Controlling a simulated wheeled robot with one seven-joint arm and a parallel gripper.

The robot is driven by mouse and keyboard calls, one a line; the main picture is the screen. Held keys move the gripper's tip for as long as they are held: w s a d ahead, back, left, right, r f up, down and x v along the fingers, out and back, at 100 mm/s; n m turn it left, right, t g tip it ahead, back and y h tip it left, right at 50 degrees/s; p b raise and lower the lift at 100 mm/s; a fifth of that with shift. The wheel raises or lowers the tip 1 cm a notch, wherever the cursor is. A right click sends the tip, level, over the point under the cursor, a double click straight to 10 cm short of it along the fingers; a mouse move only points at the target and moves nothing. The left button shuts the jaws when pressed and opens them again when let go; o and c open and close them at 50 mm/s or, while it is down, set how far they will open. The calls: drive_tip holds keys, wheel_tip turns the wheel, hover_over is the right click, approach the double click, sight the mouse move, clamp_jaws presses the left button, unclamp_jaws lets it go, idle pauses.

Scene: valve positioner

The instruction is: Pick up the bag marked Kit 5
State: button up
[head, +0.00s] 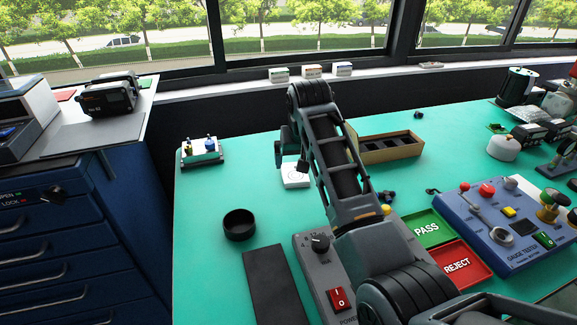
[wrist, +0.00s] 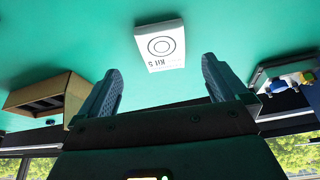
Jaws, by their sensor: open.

# What the task asks
Transcribe the full listing character for character. Pictures are excluded.

# Response for this exercise
Controlling a simulated wheeled robot with one seven-joint arm and a parallel gripper.

The robot is driven by mouse and keyboard calls, one a line; the main picture is the screen. Held keys move the gripper's tip for as long as they are held: w s a d ahead, back, left, right, r f up, down and x v along the fingers, out and back, at 100 mm/s; n m turn it left, right, t g tip it ahead, back and y h tip it left, right at 50 degrees/s; p b raise and lower the lift at 100 mm/s; a fifth of that with shift. The wheel raises or lowers the tip 1 cm a notch, wherever the cursor is. A right click sends the tip, level, over the point under the cursor, a double click straight to 10 cm short of it along the fingers; a mouse move only points at the target and moves nothing. The left button shuts the jaws when pressed and opens them again when let go; o and c open and close them at 50 mm/s or, while it is down, set how far they will open. The calls: drive_tip holds keys, wheel_tip turns the wheel, hover_over is the right click, approach the double click, sight the mouse move, clamp_jaws presses the left button, unclamp_jaws lets it go, idle pauses.

Scene: valve positioner

The instruction is: Pick up the bag marked Kit 5
State: button up
[head, +0.00s] 
[wrist, +0.00s] 
Jaws, by their sensor: open.

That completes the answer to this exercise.